I would put this back in the original integral, but I do not know how I should manipulate this. I plan to use Cauchy's Formula in the end. Please help me out.
Best Answer
As you began correctly we let $z=e^{i\theta}$ and our aim is to be able to integrate over some closed contour and then be able to use the Cauchy Residue Theorem. If $\theta$ ranges over $[0,2\pi]$ then we see that $z$ traces the unit circle, which we denote $\gamma$.

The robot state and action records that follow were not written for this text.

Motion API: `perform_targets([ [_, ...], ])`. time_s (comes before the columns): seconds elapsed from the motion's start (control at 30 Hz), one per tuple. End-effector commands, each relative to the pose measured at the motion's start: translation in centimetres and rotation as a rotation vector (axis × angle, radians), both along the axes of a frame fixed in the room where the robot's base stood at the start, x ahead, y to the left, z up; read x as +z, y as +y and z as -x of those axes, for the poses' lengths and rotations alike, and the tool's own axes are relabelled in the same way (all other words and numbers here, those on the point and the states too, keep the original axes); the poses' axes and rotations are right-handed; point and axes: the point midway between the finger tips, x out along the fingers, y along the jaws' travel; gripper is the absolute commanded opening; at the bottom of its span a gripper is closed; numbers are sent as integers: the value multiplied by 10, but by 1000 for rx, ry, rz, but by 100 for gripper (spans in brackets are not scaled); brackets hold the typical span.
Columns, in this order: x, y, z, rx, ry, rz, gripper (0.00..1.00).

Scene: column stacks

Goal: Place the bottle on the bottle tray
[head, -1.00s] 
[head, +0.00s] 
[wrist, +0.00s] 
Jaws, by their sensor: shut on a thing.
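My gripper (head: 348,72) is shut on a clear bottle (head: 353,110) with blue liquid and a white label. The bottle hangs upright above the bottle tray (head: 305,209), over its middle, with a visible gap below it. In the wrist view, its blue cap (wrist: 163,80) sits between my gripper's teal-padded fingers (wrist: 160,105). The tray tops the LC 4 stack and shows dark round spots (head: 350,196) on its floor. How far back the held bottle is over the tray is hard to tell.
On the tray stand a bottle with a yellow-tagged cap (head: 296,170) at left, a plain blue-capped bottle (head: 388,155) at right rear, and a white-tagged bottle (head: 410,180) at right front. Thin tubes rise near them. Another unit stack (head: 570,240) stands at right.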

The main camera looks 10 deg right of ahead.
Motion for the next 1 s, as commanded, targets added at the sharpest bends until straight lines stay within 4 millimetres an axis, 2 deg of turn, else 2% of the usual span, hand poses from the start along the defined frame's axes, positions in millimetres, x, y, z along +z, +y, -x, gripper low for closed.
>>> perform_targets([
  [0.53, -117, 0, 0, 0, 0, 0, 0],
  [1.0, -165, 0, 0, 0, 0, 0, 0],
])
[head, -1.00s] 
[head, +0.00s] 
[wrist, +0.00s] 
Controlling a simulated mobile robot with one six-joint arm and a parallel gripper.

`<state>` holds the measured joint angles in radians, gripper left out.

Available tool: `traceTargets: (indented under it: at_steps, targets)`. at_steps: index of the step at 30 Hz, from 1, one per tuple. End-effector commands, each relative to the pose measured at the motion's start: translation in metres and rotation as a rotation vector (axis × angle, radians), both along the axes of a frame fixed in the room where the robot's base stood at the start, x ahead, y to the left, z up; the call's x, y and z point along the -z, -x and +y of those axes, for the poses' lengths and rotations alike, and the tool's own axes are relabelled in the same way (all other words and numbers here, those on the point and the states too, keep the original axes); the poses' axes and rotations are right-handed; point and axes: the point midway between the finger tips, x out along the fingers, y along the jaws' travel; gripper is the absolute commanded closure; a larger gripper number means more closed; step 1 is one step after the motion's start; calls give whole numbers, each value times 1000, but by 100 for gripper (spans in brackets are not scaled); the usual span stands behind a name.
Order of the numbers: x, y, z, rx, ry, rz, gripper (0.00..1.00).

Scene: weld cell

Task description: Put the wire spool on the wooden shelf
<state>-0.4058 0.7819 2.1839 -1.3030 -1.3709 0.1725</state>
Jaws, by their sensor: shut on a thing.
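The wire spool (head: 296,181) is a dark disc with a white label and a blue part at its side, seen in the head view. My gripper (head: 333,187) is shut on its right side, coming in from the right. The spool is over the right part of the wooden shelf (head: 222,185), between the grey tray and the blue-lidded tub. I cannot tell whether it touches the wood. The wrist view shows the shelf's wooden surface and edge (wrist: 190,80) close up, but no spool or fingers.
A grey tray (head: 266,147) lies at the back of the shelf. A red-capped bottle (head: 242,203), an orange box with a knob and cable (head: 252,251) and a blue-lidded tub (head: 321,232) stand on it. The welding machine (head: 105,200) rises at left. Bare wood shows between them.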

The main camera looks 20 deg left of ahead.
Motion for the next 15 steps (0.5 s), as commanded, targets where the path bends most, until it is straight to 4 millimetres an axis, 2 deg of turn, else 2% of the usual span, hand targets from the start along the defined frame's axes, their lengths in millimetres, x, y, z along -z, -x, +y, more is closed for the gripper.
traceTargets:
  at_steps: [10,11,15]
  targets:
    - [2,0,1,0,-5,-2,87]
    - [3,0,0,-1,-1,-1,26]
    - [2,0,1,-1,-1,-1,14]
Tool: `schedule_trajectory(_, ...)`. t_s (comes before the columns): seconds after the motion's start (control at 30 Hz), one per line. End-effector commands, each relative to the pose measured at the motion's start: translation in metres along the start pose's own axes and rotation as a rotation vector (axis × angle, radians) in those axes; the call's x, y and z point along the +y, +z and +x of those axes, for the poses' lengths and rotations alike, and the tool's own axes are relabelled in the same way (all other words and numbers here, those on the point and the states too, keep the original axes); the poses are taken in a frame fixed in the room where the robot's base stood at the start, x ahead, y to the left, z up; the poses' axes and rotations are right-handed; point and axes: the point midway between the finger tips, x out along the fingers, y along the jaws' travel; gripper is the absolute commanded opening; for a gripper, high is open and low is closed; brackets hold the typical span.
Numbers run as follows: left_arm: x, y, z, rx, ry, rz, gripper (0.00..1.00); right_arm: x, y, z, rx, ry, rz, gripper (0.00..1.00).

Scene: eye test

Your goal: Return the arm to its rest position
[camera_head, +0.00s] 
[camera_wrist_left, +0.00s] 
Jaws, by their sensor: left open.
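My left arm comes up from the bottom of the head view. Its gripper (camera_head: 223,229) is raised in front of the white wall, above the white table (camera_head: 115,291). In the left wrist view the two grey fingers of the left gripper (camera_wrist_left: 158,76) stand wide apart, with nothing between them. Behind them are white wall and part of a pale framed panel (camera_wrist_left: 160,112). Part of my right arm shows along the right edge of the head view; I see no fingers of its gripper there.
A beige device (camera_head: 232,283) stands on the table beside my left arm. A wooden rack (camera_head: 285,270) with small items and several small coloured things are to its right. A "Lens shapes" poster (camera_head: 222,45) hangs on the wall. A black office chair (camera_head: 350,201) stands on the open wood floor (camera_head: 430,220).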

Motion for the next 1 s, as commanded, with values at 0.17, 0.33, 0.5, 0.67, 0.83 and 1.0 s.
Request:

As you said, $\sin\theta= {(z + z^{-1})\over2i}$, which gives us $ \sin^2\theta = {1\over4}(-z^2 + 6 - {1\over{z^2}})$ and $d\theta = {1\over{iz}}dz$. Putting this in the integral we get:
$$\int_0 ^\pi {d\theta\over{1+\sin^2\theta}} = \int_{\gamma^+}{4z^2\over-z^2+6-z^{-2}}{dz\over iz}$$ $$=\int_{\gamma^+}{4iz\over z^4-6z^2+1}dz$$
We note that this integral is only over the upper semicircle which we have denoted $\gamma^+$, but with another substitution we can fix that. We now let $t=z^2$ and note that this means that we are now integrating over the whole unit disc, hence our integral changes to: $$\int_\gamma {2i\over t^2 -6t +1}dt$$
This is an integral over a simple closed curve and so we can use Cauchy's Residue Theorem. The poles of the function are at $t=3\pm2\sqrt{2}$, however we notice that only the smaller pole is inside $\gamma$ and so we need only work out the residue for that pole. It is a simple pole and easy to work out that the residue is $-1\over 4\sqrt{2}$. We now apply CRT to get that: $$\int_\gamma {2i\over t^2 -6t +1}dt = 2i\cdot2\pi i\cdot {-1\over 4\sqrt{2}} = {\pi\over \sqrt{2}} $$